Did the Vikings influence Christopher Columbus?
But Columbus was less interested in rounding Africa to get to Asia than in crossing the Atlantic—west—for the same purpose. Like many of his contemporaries, not to mention the great thinkers of classical antiquity, he understood that the world was round (something every European university of his time taught, and every experienced seaman knew) and that, at least in theory, one could reach the East by sailing west.

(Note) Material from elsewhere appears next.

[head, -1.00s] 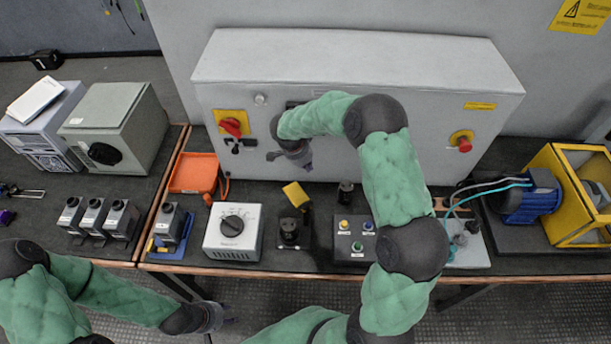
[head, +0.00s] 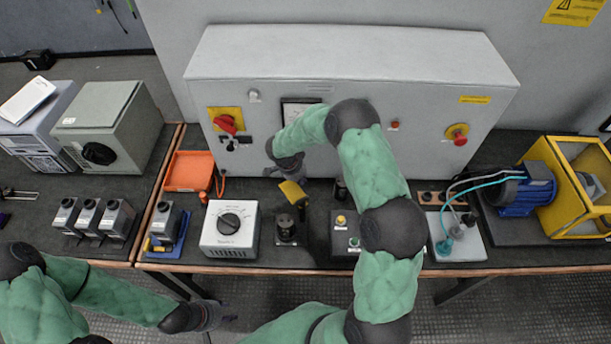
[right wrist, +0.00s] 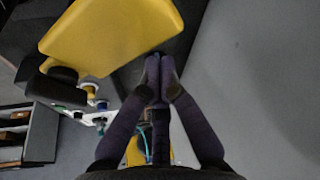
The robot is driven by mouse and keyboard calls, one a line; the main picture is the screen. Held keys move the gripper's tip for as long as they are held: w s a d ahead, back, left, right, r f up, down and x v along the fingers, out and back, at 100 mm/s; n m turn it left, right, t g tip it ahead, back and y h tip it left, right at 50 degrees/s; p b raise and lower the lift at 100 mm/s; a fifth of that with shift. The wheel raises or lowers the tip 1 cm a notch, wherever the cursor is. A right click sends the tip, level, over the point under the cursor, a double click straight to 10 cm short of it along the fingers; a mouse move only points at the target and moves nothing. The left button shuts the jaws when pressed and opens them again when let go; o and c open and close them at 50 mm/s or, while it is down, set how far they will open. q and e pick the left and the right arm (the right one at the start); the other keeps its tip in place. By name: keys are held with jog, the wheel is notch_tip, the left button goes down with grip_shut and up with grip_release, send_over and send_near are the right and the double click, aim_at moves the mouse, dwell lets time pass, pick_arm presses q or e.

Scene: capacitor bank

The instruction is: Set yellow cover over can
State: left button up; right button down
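The yellow cover (head: 291,191) is a bent plate standing tilted up behind a dark can (head: 286,223), which is upright on a small black base. In the right wrist view the cover (right wrist: 115,35) is large at the upper left. My right gripper (head: 297,178) is just behind the cover, at its back edge. Its fingers (right wrist: 160,72) are together with nothing visible between them. The tips are close to the cover's edge; I cannot tell whether they touch it. My left gripper (head: 228,319) hangs in front of the bench, far from the cover; its finger opening is too small to judge.
A white dial box (head: 229,229) stands left of the can, and a push-button box (head: 345,243) stands to the right. The grey cabinet (head: 350,70) is close behind my right gripper. An orange tray (head: 188,172) and a blue motor (head: 525,195) are farther out.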

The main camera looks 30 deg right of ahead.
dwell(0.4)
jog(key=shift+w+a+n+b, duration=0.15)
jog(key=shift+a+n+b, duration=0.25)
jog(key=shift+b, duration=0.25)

That belief may have been significantly buoyed up during the winter of 1477, when a young Columbus possibly stayed at an Icelandic farm called Ingjaldshóll. If the Genoese sailor was there, he certainly learned of the great western voyages of men like Eric the Red and Eric’s son, Leif Erikson, and of their discoveries in Greenland and Vinland five centuries earlier. Modern scholarship casts some doubt on the idea that Columbus sailed to Iceland—a claim based on a single passage in the biography written by his son, Ferdinand. Still, many scholars, especially in Scandinavia, continue to argue that Columbus spent a winter in Iceland.
Another early video of mine sheds some light on the question of Viking inroads in America. Take a look.
Iceland: Who discovered America–Columbus? Vikings? The Irish?
Perhaps, then, knowledge of Viking voyages that took place hundreds of years before Columbus helped convince the young navigator that one could sail west and reach Asia.